IFUNCs are starting to be used outside glibc proper, for instance by the Nettle cryptographic library (code), though there are currently restrictions to be aware of.
Better yet, since version
6,
GCC supports automatic function
multi-versioning
(FMV): the target_clones
function
attribute
allows users to instruct GCC to generate several optimized variants of a
function and to generate a resolver to select the right one based on
the CPUID.
This LWN article nicely shows how
code can benefit from FMV. The article links to this script to
automatically annotate FMV candidates with
target_clones
; there’s
even a
tutorial!
Problem solved?
When upstream software lacks run-time selection
It turns out that not all software packages, especially scientific
software, use these techniques. Some do—for instance,
OpenBLAS supports
run-time selection when compiled with DYNAMIC_ARCH=1
—but many don’t.
For example, FFTW
insists on being compiled with
-mtune=native
and provides configuration
options
to statically select CPU optimizations (Update: FFTW 3.3.7+ can select
optimized routines at run time);
ATLAS optimizes
itself for the CPU it is being built on. We can always say that the
“right” solution would be to “fix” these packages upstream so that they
use run-time selection, but how do we handle these today in Guix?
Depending on the situation, we have so far resorted to different
solutions. ATLAS so heavily depends on configure-time tuning that we
simply don’t distribute pre-built binaries for it. Instead, running
guix package -i atlas
unconditionally builds it locally, as upstream
authors intended.
For FFTW, BLIS, and other packages where optimizations are selected at configure-time, we simply build the generic version, like Debian and others do. This is the most unsatisfactory situation: we have portable binaries at the cost of degraded performance.
However, we also programmatically provide optimized package variants
for these. For BLIS, we have a make-blis
function
that we use to generate a
blis-haswell
package optimized for Intel Haswell CPUs, a
blis-knl
package, and so on.
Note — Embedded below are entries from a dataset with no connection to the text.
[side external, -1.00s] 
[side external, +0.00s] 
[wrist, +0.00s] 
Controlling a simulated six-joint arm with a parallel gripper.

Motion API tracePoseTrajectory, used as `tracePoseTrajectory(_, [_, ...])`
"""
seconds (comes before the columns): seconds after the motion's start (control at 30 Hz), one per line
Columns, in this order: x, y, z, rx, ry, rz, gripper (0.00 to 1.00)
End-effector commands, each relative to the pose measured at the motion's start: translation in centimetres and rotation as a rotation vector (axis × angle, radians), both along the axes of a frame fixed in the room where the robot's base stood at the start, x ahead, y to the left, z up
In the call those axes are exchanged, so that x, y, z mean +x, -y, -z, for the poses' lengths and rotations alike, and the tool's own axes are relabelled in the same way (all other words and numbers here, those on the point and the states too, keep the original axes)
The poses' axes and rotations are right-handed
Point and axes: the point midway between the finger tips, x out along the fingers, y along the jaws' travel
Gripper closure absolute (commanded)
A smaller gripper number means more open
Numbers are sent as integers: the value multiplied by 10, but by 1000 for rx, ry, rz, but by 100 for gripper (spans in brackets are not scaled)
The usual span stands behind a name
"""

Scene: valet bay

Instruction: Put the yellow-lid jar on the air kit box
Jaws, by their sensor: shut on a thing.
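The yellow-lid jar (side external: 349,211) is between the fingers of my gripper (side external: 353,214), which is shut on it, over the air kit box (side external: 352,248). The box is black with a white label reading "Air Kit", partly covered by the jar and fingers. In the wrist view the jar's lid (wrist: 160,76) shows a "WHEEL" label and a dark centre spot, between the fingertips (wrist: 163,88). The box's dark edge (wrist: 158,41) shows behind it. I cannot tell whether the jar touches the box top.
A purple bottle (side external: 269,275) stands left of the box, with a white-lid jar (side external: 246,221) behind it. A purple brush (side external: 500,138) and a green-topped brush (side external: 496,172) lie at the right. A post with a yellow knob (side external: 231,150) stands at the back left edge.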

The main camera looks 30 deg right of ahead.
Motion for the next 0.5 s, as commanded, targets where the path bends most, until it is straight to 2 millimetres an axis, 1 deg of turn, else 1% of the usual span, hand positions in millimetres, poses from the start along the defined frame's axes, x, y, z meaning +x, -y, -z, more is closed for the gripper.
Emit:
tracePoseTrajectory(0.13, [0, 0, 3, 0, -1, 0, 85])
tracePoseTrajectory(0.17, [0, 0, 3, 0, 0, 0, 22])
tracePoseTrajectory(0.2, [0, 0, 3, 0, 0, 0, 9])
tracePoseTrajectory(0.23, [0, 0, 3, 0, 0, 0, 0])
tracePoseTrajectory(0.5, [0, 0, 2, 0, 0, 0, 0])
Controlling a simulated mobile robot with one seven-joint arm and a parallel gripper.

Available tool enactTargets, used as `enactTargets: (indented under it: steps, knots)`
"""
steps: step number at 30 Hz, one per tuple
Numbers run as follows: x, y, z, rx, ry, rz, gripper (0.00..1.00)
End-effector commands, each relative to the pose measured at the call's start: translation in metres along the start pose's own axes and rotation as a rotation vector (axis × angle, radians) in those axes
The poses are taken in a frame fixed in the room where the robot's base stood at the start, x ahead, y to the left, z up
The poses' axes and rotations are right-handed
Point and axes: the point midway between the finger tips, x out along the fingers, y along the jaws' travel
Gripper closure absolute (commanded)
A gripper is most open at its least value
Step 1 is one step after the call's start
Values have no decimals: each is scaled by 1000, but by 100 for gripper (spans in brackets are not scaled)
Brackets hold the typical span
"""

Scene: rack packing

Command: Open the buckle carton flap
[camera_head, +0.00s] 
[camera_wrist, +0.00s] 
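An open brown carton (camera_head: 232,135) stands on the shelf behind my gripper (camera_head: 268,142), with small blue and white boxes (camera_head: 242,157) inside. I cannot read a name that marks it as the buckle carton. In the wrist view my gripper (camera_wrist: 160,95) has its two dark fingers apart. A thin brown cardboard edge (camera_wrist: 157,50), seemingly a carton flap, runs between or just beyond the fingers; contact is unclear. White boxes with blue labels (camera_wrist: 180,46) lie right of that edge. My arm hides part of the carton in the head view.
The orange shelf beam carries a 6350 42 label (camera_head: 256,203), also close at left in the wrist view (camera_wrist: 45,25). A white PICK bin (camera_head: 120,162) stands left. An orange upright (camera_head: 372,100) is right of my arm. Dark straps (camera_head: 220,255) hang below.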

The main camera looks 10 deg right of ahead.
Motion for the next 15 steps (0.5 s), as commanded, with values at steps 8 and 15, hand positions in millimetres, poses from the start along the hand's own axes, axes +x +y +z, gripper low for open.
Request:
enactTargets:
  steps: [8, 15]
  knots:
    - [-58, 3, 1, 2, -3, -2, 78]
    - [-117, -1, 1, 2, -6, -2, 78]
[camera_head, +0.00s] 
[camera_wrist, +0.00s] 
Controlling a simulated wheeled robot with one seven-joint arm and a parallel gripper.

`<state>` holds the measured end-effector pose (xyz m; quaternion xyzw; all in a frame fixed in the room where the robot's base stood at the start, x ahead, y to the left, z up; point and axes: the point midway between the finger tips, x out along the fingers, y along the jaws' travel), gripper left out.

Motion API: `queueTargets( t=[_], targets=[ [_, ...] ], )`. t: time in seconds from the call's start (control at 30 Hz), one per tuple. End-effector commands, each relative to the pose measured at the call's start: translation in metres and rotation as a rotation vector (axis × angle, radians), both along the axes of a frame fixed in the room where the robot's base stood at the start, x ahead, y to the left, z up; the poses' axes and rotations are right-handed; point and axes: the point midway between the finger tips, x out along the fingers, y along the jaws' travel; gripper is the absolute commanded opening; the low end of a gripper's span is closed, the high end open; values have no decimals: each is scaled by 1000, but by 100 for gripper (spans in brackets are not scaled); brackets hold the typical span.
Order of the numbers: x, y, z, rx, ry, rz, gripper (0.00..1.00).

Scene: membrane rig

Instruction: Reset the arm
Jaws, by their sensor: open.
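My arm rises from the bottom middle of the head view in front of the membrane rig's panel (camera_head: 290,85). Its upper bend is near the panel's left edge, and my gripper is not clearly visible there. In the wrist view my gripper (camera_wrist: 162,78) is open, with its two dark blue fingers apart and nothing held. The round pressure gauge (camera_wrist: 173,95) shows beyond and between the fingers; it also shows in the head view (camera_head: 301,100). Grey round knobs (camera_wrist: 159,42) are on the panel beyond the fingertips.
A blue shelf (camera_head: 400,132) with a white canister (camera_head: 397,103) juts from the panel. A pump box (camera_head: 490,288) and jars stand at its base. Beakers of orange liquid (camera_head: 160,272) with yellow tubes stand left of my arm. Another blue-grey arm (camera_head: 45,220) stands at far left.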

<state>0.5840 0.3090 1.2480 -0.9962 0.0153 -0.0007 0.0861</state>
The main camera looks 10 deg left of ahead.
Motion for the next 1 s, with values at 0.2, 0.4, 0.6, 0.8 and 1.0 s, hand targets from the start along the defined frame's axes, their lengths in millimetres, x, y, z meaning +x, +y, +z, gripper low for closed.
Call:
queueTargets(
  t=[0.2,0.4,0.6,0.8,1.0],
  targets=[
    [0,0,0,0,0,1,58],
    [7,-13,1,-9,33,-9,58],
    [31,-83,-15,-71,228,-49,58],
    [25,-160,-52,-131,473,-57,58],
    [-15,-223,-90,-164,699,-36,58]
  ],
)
Likewise, for FFTW, we have an fftw-avx
package
that uses AVX2-specific optimizations. We don’t provide binaries for
these optimized packages, but users can install the variant that
corresponds to their machine.
Dependency graph rewriting
Having optimized package variants is nice, but how can users take
advantage of them? For instance, the
julia
and
octave
packages
depend on the generic (unoptimized) fftw
package—this allows us to
distribute pre-built binaries. What if you want Octave to use the
AVX2-optimized FFTW?
One option is to rewrite the dependency graph of Octave, so that
occurrences of the generic fftw
package are replaced by fftw-avx
. This
can be done from the command line using the --with-input
option:
guix package -i octave --with-input=fftw@3.3.5=fftw-avx
The above command does that graph rewriting. Consequently, it ends up
building from source the part of the Octave dependency graph that
depends on fftw
. Not ideal because rebuilding can take a while, but
readily applicable.
When the library and its replacement (fftw
and fftw-avx
here) are
known to have the same application binary interface (ABI), as is the
case here, another option is to simply let the run-time linker pick up
the optimized version instead of the unoptimized one. This can be done
by setting the LD_LIBRARY_PATH
environment variable:
LD_LIBRARY_PATH=`guix build fftw-avx`/lib octave
Here Octave will pick the optimized libfftw.so
. (/etc/ld.so.conf
would be another possibility but the glibc package in Guix currently
ignores that file since that could lead to loading
binary-incompatible .so
files when using Guix on a distro other than
GuixSD.)
Where to go from here?
As we have seen, Guix does not sacrifice performance. In the worst case, it requires users to explicitly install optimized package variants, which get built from source. This is not as simple as we would like though, so people have been looking for ways to improve the situation.
The first option is to work with upstream software developers to introduce run-time selection—an option that benefits everyone. Of course, that’s something we can always do in the background, but it takes time. It does work in the long run though; for instance, BLIS has recently introduced support for run-time selection. Like Clear Linux, we can also start applying function multi-versioning based on compiler feedback in key packages and use that as a starting point when discussing with upstream.
Some have
proposed
making CPU features a first-class concept in Guix. That way, one could
install with, say, --cpu-features=avx2
and end up downloading binaries
or building binaries optimized for AVX2. The downsides are that this
would be a big change, and that it’s not clear how to tell package build
systems to enable such or such optimizations in a generic way.
Another option on the
table,
inspired by Fedora and Debian, is to provide a mechanism that makes it
easy for users to switch between implementations of an interface without
needing recompilation. This could work for BLAS implementations or MPI
implementations that are known to have the same ABI. Similarly, having
support for something similar to ld.so.conf
would help—though it would
have to be per-user rather than be limited to root
, to retain the
freedom that Guix provides to users. Such dynamic software composition
could work against the reproducibility mantra of Guix though, since
software behavior would depend on site-specific configuration not under
Guix control.
With its transparent source/binary deployment model, Guix offers both
the advantages of pre-built binaries à la apt-get
and that of
built-from-source, optimized software à la EasyBuild or Spack when it
must. The challenges ahead will be to streamline that experience.